At the time, I was being ostracised by a couple of attested but testy members of what was known in 1968 as ‘The Underground’. Even though I played at ‘Middle Earth’ etc., some folk couldn’t see further than my acoustic guitar. And even though I was using it with a wah-wah pedal on my first record in 1966? (to be ascertained, I’ll have to listen to the record again to discover what kind of pedal it is).
The title of this concert was part of my response, and is part of a longer story. I gave the concert/night the title of ‘From Underneath The Underground’.

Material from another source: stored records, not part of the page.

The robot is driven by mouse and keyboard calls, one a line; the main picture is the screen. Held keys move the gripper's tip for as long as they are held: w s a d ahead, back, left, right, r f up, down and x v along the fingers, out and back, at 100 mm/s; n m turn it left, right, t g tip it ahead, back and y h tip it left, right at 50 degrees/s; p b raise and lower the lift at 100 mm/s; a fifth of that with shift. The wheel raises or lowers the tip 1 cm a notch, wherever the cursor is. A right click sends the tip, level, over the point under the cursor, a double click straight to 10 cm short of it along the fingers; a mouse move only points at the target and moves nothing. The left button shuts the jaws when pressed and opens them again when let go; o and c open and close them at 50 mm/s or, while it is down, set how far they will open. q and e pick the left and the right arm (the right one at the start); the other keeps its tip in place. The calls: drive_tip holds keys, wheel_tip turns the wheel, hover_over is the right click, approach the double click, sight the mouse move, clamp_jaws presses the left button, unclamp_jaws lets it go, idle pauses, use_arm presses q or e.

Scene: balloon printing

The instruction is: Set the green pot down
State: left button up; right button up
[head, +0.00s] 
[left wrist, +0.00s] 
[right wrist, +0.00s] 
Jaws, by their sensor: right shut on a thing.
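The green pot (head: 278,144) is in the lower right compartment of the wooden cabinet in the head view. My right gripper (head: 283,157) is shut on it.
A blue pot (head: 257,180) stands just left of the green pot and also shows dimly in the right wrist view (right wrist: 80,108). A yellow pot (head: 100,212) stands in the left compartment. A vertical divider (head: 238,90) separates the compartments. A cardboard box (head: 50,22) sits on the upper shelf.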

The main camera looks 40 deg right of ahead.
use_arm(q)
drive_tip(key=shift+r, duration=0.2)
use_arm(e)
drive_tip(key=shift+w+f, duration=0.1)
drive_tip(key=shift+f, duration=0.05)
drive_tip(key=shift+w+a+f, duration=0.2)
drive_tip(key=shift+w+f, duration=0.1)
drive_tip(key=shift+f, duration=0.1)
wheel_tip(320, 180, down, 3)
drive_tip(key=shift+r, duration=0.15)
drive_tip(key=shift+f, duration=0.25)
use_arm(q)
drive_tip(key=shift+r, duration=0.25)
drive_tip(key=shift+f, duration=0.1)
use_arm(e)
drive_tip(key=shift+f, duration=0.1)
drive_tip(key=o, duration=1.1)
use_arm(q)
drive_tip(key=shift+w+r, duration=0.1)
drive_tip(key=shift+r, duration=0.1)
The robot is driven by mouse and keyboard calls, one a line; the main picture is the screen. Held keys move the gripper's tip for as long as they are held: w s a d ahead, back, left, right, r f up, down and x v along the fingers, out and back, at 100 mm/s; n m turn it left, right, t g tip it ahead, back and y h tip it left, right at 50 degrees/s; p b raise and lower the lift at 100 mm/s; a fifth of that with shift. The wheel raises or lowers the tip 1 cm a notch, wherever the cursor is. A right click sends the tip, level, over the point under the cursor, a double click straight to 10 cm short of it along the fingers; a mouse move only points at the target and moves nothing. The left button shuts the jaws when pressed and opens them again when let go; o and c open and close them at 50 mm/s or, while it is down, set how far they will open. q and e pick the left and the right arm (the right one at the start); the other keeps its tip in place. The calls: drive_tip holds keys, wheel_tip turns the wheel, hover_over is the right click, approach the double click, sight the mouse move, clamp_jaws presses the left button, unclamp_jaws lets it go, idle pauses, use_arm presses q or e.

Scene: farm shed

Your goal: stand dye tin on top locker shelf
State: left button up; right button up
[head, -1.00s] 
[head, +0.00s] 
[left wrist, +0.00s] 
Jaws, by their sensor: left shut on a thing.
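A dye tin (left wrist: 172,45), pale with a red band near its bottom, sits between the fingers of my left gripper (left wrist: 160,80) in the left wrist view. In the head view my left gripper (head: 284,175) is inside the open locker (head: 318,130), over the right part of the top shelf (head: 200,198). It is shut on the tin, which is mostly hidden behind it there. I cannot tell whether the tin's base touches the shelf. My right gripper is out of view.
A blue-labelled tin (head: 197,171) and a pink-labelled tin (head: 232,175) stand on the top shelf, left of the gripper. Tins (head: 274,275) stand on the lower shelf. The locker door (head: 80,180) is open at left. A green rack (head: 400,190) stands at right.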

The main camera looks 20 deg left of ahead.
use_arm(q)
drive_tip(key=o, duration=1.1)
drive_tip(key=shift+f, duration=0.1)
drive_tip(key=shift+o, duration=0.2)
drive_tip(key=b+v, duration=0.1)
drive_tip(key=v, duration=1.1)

I’m pretty sure that not many people saw that on the night, but I’m also sure that it’s been copied since. Unknowingly, of course.. 😉
I used to visit ‘Hanks’ and other guitar shops on Denmark Street. They were hang-outs for all of us who played string instruments. Then I’d wander back up the street, jaywalk across Charing Cross Road and duck into Manette Street, which ends in a little passage that comes out at the Pillar Of Hercules pub on Greek Street. On a hot summer day this used to be one of my favourite Paradise walks. It was my home between 1965 and the late 70s. Though ‘Cousins’ closed in ’72, I will make that walk forever. I become emotional thinking about that day. It was a very long hot day.
It was a brilliant ‘scene’ to be part of. So very many people were connected. Looking back, it seems like we were 1000’s of friends working for the future of the ethos we were part of. It was a beautiful day, and although many of us were marginally critical of each other, in hindsight, it was a very beautiful day.
Dedicated to the memory of Andy Mateo and ‘Les Cousins’.